Underlying Flag Polymatroids

TL;DR

This paper explores the geometric and combinatorial structures of flag polymatroids, generalizing underlying flag matroids, and connects them to toric varieties and Young tableaux enumeration.

Contribution

It introduces a geometric framework linking matroids and flag polymatroids via monotone path polytopes, extending the theory to polymatroids and their associated toric varieties.

Findings

Polytopes of underlying flag polymatroids are simple and normally equivalent to nestohedra.

Polymatroids from subspace arrangements produce smooth toric varieties in flag varieties.

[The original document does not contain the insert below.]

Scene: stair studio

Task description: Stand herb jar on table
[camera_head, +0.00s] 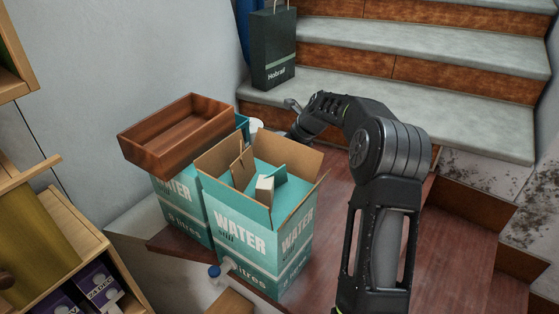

Monotone paths on polymatroid polytopes relate to Young tableaux enumeration.

Abstract

We describe a natural geometric relationship between matroids and underlying flag matroids by relating the geometry of the greedy algorithm to monotone path polytopes. This perspective allows us to generalize the construction of underlying flag matroids to polymatroids. We show that the polytopes associated to underlying flag polymatroid are simple by proving that they are normally equivalent to certain nestohedra. We use this to show that polymatroids realized by subspace arrangements give rise to smooth toric varieties in flag varieties and we interpret our construction in terms of toric quotients. We give various examples that illustrate the rich combinatorial structure of flag polymatroids. Finally, we study general monotone paths on polymatroid polytopes, that relate to the enumeration of certain Young tableaux.